Du plus classique (une Saison de la culture, l’été, autour de la danse, la musique et la poésie) au plus insolite (une démonstration de modèles de Formule 1, en juin 2013, au pied des remparts de la vieille ville). Même la Gay pride, longtemps perturbée par des heurts parfois violents avec les ultra-orthodoxes, semble avoir gagné ses galons de respectabilité.

VAGUE HYPE

Le paysage urbain n’échappe pas à cette frénésie d’innovations. L’un des endroits les plus courus de Jérusalem-Ouest est sorti de terre au printemps 2013, sur les restes de l’ancienne gare ottomane.

Bonnes tables, galeries d’art et commerces de bouche haut de gamme se partagent une vaste esplanade, où les riverains sont bienvenus le samedi, jour du shabbat, lorsque le reste de Jérusalem plonge dans la torpeur.

Quant à Jaffa Street, artère principale de la ville nouvelle, elle a connu une métamorphose spectaculaire avec l’inauguration du tramway en 2011. Interdite aux voitures, elle est désormais prisée des promeneurs le jour et des fêtards le soir.

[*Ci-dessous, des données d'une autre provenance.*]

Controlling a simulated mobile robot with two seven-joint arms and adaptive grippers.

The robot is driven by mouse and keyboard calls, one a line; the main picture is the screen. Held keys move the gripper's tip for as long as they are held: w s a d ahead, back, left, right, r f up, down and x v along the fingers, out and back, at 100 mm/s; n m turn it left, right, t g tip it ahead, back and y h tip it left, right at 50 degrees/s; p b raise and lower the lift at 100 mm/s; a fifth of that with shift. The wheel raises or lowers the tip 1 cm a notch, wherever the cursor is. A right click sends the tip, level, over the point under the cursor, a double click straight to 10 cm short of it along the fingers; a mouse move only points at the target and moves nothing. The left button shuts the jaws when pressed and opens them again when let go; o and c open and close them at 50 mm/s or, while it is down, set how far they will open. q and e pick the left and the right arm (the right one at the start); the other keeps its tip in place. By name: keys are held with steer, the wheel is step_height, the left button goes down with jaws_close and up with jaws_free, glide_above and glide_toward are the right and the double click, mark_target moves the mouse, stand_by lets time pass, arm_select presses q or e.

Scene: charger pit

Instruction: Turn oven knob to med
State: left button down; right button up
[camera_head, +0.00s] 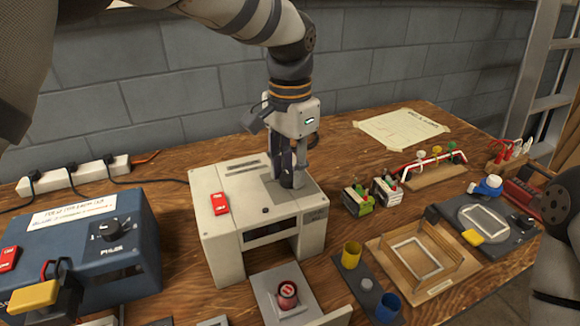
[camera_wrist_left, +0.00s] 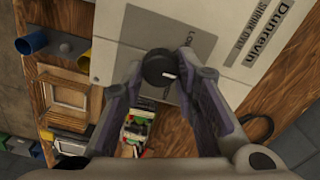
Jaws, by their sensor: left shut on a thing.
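The oven is a white box (camera_head: 232,228) on the wooden table, with a grey panel (camera_head: 312,192) on top. My left gripper (camera_head: 291,180) points down at this panel. In the left wrist view, a round black knob (camera_wrist_left: 159,68) with a short white mark sits between the two fingertips of my left gripper (camera_wrist_left: 163,74), which is shut on it. Part of a label, "Lo", shows on the grey panel beside the knob; the rest of the dial markings cannot be read. In the head view the gripper hides the knob. My right gripper is out of view.
A red switch (camera_head: 219,203) sits on the oven top. A blue box (camera_head: 90,250) with a dial stands left. Green and white small blocks (camera_head: 358,199), a wooden tray (camera_head: 445,268) and coloured cups (camera_head: 352,254) are to the right. A grey block wall is behind.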

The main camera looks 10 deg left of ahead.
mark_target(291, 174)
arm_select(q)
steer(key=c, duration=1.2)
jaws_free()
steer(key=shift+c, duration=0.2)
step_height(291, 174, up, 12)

Résultat, certains quartiers commencent à aimanter les « bobos », une population inconnue il y a peu dans la Ville sainte.

On en croise à Nahalaot, à un jet de pierre de Mahane Yehuda. Autrefois insalubre et mal famé, ce dédale de ruelles voit aujourd’hui ses maisons pittoresques restaurées à prix d’or.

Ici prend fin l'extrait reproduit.